New York State Comptroller H. Carl McCall today called for a moratorium on the expansion of gambling in New York State. McCall released a report focusing on unanswered policy issues related to Internet gambling, casino gambling, the Lottery and problem gambling. McCall's report follows the National Gambling Impact Study Commission released last year.

"There is all kinds of talk about new ways to gamble in New York," McCall said. "But no one is talking about an overall policy. The State has introduced convenience gambling games like Quick Draw without any thought to their impact. We need to take a breath and look at the cost and benefit of all these new and expanded gambling proposals. A moratorium will give the State a chance to focus attention and to educate the public about the choices government is making. The State shouldn't be introducing any new gaming until all the issues are addressed."

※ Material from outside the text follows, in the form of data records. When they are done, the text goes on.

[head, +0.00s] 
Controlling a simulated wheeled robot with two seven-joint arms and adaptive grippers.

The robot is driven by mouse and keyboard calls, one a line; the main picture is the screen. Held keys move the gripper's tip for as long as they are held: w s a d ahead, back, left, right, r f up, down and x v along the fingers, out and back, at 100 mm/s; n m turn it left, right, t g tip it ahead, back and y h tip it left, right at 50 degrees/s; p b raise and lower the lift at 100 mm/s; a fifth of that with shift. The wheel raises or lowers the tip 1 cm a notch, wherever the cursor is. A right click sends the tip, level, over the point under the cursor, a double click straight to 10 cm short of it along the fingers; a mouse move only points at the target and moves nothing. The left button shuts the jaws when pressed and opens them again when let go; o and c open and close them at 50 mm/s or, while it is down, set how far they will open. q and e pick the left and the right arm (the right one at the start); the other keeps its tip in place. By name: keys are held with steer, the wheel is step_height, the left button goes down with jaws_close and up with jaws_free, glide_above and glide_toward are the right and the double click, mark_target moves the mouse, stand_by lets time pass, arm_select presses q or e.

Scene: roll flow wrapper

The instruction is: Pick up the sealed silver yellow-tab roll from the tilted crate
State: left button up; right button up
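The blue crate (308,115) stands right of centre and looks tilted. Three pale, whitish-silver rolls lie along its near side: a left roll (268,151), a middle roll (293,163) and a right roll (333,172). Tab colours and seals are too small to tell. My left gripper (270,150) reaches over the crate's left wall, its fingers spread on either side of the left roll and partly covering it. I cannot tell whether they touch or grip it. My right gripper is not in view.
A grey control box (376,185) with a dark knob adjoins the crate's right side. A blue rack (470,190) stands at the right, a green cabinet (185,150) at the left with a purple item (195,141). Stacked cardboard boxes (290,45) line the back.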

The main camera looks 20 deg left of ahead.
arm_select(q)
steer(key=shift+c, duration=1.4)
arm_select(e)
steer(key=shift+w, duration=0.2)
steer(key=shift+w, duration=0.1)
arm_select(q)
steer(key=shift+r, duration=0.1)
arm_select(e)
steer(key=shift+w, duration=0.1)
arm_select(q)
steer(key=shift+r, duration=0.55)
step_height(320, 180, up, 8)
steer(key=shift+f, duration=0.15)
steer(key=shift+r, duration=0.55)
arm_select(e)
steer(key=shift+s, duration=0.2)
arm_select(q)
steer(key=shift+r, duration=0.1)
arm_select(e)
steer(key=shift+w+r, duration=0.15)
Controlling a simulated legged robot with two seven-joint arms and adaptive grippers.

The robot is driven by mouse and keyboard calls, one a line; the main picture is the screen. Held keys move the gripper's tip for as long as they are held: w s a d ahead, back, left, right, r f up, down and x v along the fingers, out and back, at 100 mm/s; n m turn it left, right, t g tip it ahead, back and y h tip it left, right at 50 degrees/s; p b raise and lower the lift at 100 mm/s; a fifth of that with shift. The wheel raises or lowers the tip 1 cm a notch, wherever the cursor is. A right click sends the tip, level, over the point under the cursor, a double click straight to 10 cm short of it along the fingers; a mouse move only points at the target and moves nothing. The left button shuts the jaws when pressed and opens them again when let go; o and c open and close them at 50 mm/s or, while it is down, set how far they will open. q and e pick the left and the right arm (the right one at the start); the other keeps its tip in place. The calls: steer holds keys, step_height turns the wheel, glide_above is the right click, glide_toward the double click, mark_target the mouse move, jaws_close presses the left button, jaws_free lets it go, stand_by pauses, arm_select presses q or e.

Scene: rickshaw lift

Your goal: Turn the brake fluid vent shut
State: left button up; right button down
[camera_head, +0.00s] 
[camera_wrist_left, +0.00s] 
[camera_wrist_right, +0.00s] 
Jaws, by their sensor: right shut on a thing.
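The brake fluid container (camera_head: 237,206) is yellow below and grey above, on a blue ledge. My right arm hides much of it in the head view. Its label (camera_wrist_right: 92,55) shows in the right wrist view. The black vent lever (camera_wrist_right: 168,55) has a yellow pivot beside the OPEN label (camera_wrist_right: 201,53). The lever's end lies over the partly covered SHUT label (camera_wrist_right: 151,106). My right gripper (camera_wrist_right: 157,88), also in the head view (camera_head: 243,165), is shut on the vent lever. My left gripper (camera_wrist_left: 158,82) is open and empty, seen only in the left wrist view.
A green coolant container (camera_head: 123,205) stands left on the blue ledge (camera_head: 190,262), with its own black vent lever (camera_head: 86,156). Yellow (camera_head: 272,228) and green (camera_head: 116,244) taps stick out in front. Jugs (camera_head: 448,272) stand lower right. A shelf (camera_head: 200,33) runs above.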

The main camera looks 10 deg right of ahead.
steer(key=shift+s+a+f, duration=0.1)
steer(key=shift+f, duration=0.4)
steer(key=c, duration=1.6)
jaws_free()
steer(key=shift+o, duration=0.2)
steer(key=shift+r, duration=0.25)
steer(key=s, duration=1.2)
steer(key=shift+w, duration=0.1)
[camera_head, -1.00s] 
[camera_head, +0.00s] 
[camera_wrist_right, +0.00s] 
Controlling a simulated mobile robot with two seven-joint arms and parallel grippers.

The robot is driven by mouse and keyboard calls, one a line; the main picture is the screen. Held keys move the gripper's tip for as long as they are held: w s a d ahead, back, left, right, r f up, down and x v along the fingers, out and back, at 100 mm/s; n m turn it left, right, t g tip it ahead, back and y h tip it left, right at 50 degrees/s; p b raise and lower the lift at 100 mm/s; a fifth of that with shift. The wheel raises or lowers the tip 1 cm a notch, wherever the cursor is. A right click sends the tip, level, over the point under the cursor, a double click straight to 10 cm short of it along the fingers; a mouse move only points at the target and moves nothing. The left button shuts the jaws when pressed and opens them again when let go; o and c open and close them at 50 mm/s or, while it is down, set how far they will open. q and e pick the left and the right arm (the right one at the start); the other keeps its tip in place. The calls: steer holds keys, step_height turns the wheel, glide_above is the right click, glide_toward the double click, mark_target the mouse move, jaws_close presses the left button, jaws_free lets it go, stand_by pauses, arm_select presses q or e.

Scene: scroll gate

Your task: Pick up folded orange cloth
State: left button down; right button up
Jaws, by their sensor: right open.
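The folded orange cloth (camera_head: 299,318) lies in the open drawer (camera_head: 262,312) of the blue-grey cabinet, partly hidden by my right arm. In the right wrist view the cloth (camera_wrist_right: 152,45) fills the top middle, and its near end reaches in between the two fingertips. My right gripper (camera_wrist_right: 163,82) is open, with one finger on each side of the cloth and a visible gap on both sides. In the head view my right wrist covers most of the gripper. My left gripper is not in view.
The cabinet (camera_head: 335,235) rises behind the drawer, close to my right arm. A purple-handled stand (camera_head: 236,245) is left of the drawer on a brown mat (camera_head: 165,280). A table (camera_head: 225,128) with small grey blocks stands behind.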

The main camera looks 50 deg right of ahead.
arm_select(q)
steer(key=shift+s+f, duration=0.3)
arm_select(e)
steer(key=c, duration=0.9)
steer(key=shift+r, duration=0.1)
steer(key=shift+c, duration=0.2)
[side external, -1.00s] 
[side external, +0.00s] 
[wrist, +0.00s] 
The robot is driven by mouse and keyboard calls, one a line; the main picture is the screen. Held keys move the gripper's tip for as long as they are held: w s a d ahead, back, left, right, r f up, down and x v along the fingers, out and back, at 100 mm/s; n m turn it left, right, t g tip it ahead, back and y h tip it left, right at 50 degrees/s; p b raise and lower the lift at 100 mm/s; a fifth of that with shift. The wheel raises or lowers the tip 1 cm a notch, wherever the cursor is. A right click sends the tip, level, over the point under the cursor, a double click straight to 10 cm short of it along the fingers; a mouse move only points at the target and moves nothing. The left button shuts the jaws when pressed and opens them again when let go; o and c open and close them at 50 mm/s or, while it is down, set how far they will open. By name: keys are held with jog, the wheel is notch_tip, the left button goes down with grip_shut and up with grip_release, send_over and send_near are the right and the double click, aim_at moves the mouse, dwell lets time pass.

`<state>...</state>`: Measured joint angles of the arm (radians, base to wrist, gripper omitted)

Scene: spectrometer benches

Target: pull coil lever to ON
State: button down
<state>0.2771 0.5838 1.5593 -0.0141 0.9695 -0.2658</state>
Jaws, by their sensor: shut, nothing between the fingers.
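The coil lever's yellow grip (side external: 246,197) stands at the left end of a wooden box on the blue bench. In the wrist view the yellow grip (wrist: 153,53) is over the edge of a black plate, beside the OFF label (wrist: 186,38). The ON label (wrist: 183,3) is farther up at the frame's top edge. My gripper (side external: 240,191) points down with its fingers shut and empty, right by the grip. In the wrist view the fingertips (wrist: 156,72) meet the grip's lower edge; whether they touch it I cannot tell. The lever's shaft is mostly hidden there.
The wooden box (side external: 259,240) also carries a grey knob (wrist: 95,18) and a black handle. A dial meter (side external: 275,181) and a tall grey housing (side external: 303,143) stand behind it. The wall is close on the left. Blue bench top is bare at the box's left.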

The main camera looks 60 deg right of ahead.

McCall's report stated there are more than 1,000 Internet sites available for gambling, most of which are readily accessible to children. To date, the State has not undertaken any educational effort or implemented any policy to help New Yorkers understand this issue.

"The National Commission on Gambling called for a prohibition on Internet gambling because of the danger it poses to young people" McCall said. "The Internet is a powerful tool, and like any tool it should be used properly. Gambling is not for kids -- it's adult entertainment, and parents should have a way to protect their kids."

McCall's report is also critical of the State's drive to constantly add new Lottery games in order to make up for lost revenue. The State now has numerous on-line and scratch-off lottery games that bring in $1.44 billion annually. Quick Draw, which the State added in 1996, has been linked to increased problem gambling. The Governor's new proposal to add Powerball--a multi-state Lottery--has already drawn criticism.

"State officials have been chasing one Lottery game after another in order to raise revenues," McCall said. "But introducing all this gambling is a gamble itself. The State is gambling away good sense for the sake of expediency." McCall's report also urges the Governor and Legislature to enact new laws giving state agencies the authority to regulate Indian casinos. The report cites a 1996 Governor's Task Force Report on Casino gambling that called for State government to create a new structure to regulate Indian casinos.

"The State Constitution left it for the people of New York to decide whether or not we should have casino gambling." McCall said. "The federal law that allows Indian casinos in New York State does not eliminate the responsibility of State officials to govern. The Governor and Legislature should pass legislation giving state agencies the proper authority to regulate this industry."

"Many communities that haven't benefitted from the current economic recovery are looking at casinos as a way to help their local economy," McCall said. "But I don't believe New York can gamble its way to economic prosperity. Upstate New York needs more than casinos and prisons to help its economy."

McCall's report highlighted the fact that New York State's rate of problem and pathological gambling is above the national average. According to the New York State Council on Problem Gambling, between 1986 and 1996, the prevalence of problem gambling increased by 74 percent in New York State.

McCall also examined problem gambling among young people. Despite the legal gambling age of 18 in New York State, nearly one third of young people surveyed in 1998 had been able to purchase lottery tickets. The survey also found that the average age that young people began gambling was 12.

"There are far too many under-aged gamblers in New York State," McCall said. "The State markets Lottery games very attractively-- children are naively drawn in by the glamour of striking it rich quick. New York should take a closer look at how the State tries to sell these games of chance.

"Our State and the nation must do more to recognize this issue of problem gambling," McCall said. " For most New Yorkers, gambling is an enjoyable form of entertainment. For others, gambling is a problem that can destroy families and bankrupt lives. Research shows that if you increase gambling opportunities, you increase problem gambling. And research also shows that problem gambling carries a big cost -- not only for the gambler, but for the entire State."

The report calls on the Governor and Legislative leaders to enact a moratorium to allow more time to resolve issues related to casino, Lottery and Internet gambling. The report also calls for an increase in funds for the prevention and treatment of problem gambling.

"The critical element is leadership," McCall said. "The State is steaming full speed ahead into the uncharted waters of tremendously expanded gambling. There's no map and there's no captain in charge of guiding the State through all the obstacles these new gambling venues present."